Saturday, September 02, 2006

bittersweet pennings

the 25th of this month saw us realising that it has been exactly 1 year since we lost Lauchie from this earth and he went to dwell with God.
The pain still lingers, and the tears still flow.

A week after the 1 year realisation we received a package from Lauchies mum. It contained a CD single by Lauchlans brother Brayden, dedicated to Lauchies memory. Needless to say it had me absolutely balling as I listened - so much is still raw, but the hope resides in the knowledge that he IS with God and we WILL see him again.

Accompanying the CD was a letter from Jillian (Lauchies Mum) which once again had the water works switched on. The grief is still very much flowing in that family, but there is a faith and hope there, which I wanted to share with you.

"Dear Special Friends,
It has been a year since our beloved son Lauchlan went home to be with the Lord. His death was very sudden and mysterious and even now the findings of the doctors are inconclusive. It is very difficult to understand how and why this happened.
So we continue on in our faith. Faith that God is who he says he is - the sovereign Lord. Faith that he knew Lauchlan as His child and was there bringing him into eternity. And faith that he loves our family and He can restore us and teake us on to finish our journey.

So we have been taking small steps towards Jesus often in much pain and sorrow.
I honour my husband Peter for going back to work to provide for his family and continuing to be the kind and giving husband and father he has always been. But most of all for opening his heart to Jesus in a very difficult and confusing time.
I honour my daughter Tegan for the courage to go back to University to finish the year and for continuing to serve and be a blessing in Gods house.
I honour my son Bayden for following his dreams for Kayaking even when it was lonely on the lake training and for filling our house with music.
I honour my extended family for sharing the pain, crying with us and not being afraid to talk and walk along this difficult road together. Without you it would be a treacherous road indeed.
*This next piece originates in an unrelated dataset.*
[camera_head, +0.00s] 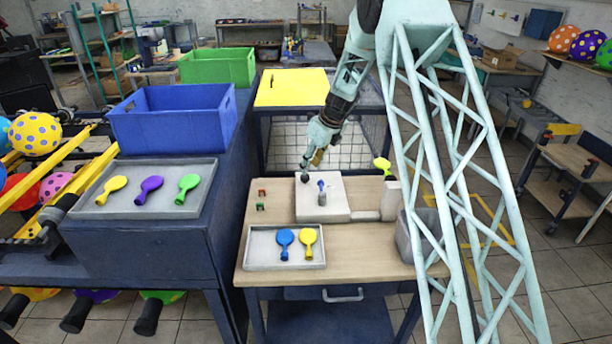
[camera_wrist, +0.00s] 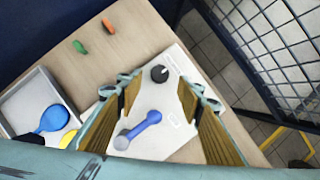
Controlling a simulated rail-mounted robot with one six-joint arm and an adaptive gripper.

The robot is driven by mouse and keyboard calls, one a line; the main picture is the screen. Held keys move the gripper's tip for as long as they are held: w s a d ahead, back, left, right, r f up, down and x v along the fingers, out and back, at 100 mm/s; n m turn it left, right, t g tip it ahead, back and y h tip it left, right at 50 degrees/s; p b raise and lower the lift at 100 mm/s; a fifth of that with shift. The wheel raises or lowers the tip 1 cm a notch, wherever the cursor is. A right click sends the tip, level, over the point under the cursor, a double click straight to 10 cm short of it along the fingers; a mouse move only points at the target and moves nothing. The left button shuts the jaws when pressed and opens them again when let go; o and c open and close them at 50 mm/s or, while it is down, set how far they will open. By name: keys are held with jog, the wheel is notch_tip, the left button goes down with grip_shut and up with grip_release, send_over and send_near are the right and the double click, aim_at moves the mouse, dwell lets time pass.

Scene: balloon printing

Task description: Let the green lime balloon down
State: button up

Again we thank our friends in Forster for your gift of love in making Lauchlans memorial service so compleete.
To Lauchlans friends and collegues in Armidale we cherish your friendship and support of our son.
I have been reading lots of books about grief and heaven and searching the Bible because that's where part of my heart is now and a mum has to check out where he son is hanging out. I wanted to share a couple of ideas with you.

"For the christian death is not the end of adventure but a doorway from the world where dreams and adventures shrink to a world where dreams and adventures forever expand", Randy Alcorn

Lauchlan has been born anew into an inheritance which is beyond the reach of change and decay. unsullied and unfading. Reserved in Heaven for us. 1 Peter 1v. 4

The Most difficult thing for us is letting go of our precious son and his life and future here on earth. Every now and then God whispers to my heart and I write a poem reflecting the pain, love and hope in our God. I would like to share one with you.

More
What makes me think I could give you more
More than Father God
Who owns the cattle on a thousand hills
Who prepared Heaven for us.

What makes me think I could love you more
More than God
Whose nature is love
And sent Jesus his son for us

And what makes me think I could hold on to you
When you were never mine
you were a gift from God
His creation, His child.

I think your life has been cut short
Your dreams not fulfilled
But what do I know of eternity
And purposes God has revealed.

For you have more life, fulfillment and love
In the presence of the King
You're no longer in the shadowland
You have the real thing.

Finally I look forward to the day when I enter heaven for I will see Jesus and my beautiful son will be there too, to meet me.
And God has promised to wipe every tear from our eyes; There will be no more death, nor sorrow, nor crying. There shall be no more pain, for the former things have passed away. Revelations 21v. 4

Love Jillian and Peter"

Out of all the pain and sorrow, flows hope.
Lauchies father was not a Christian, yet since Lauchies death he has offered his heart to Lord and has now joint the rest of his family in their walk. Praise God - they will be a family once more in Paradise!